*** Material supplied

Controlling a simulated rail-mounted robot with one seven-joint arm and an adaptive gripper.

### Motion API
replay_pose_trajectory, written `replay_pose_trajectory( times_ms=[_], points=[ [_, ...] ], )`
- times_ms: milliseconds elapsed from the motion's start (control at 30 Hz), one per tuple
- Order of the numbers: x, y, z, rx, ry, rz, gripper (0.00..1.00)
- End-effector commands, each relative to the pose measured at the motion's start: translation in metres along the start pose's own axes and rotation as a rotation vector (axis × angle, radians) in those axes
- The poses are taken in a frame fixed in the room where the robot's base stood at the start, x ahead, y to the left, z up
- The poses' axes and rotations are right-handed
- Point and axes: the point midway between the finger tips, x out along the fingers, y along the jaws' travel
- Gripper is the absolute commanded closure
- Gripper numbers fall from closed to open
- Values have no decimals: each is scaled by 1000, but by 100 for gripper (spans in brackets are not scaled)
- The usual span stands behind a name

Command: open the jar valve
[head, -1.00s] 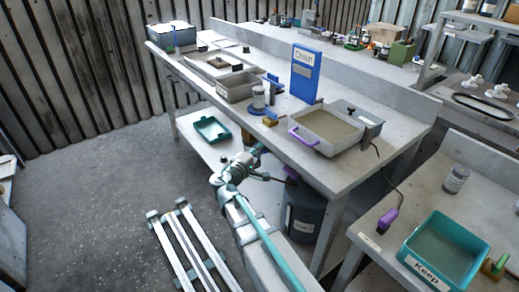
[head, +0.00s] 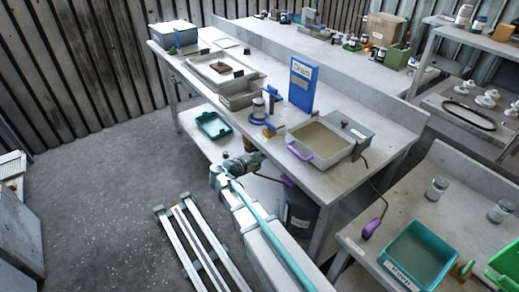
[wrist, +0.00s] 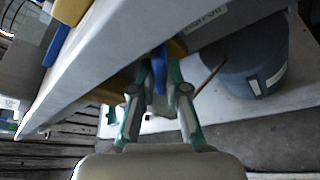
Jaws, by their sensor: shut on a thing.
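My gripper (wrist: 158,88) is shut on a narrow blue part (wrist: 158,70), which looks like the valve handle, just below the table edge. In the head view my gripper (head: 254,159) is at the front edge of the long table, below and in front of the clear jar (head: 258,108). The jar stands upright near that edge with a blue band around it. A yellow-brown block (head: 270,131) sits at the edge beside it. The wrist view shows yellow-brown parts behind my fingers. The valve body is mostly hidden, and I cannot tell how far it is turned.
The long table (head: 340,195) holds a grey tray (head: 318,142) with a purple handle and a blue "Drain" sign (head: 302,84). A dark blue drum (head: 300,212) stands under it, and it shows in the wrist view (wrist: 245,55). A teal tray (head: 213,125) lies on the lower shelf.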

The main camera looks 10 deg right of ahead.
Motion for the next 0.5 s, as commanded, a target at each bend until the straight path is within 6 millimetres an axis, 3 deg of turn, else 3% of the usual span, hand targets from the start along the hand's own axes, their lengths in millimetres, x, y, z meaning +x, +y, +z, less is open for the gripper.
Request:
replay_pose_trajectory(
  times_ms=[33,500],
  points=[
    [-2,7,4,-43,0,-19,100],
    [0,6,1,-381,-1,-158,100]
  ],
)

******
*** Material supplied

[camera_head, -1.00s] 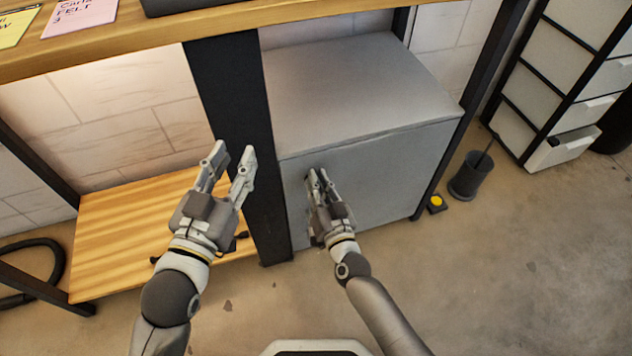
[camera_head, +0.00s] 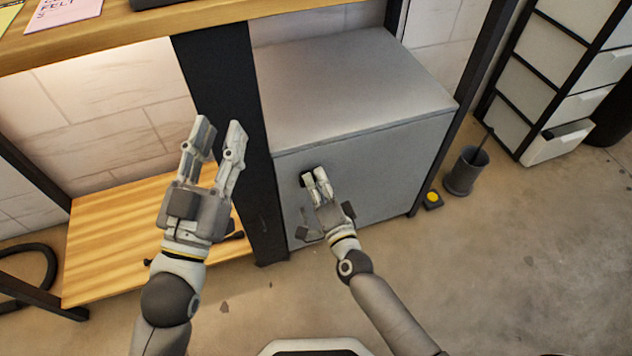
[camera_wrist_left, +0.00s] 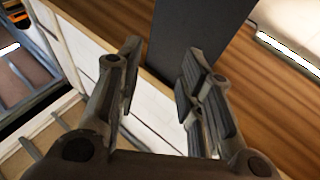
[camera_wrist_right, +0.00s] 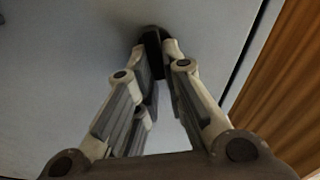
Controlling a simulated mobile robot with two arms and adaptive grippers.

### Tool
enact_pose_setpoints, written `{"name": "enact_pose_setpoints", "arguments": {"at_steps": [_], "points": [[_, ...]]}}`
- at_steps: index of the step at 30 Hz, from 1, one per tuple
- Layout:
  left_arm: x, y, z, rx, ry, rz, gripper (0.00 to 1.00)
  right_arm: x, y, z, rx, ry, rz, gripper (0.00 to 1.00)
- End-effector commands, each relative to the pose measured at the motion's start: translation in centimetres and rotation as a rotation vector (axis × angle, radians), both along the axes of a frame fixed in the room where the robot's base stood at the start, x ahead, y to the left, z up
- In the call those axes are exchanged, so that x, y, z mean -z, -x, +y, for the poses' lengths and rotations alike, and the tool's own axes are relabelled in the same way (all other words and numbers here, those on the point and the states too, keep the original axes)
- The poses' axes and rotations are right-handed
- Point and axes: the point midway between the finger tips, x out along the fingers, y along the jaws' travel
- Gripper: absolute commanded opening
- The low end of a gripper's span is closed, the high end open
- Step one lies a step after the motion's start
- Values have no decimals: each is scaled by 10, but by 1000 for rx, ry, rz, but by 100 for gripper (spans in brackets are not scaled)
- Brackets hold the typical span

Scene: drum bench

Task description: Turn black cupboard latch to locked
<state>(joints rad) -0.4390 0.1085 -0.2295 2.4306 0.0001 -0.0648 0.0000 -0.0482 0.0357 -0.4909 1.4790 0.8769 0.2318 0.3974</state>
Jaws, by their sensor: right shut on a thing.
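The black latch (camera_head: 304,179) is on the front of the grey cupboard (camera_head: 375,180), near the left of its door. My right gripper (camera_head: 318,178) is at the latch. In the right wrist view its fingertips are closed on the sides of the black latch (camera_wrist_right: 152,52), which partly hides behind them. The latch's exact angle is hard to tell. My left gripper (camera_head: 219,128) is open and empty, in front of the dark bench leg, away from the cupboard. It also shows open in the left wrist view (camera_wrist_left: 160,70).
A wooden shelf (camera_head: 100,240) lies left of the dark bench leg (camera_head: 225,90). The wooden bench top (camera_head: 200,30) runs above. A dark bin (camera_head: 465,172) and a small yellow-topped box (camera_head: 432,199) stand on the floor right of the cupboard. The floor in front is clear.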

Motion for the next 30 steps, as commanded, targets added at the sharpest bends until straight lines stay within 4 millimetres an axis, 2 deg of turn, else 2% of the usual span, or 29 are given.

******

▶ **Exercise directions**
Give only the count of lines in the data that include the string "absolute".

▶ **The output**
2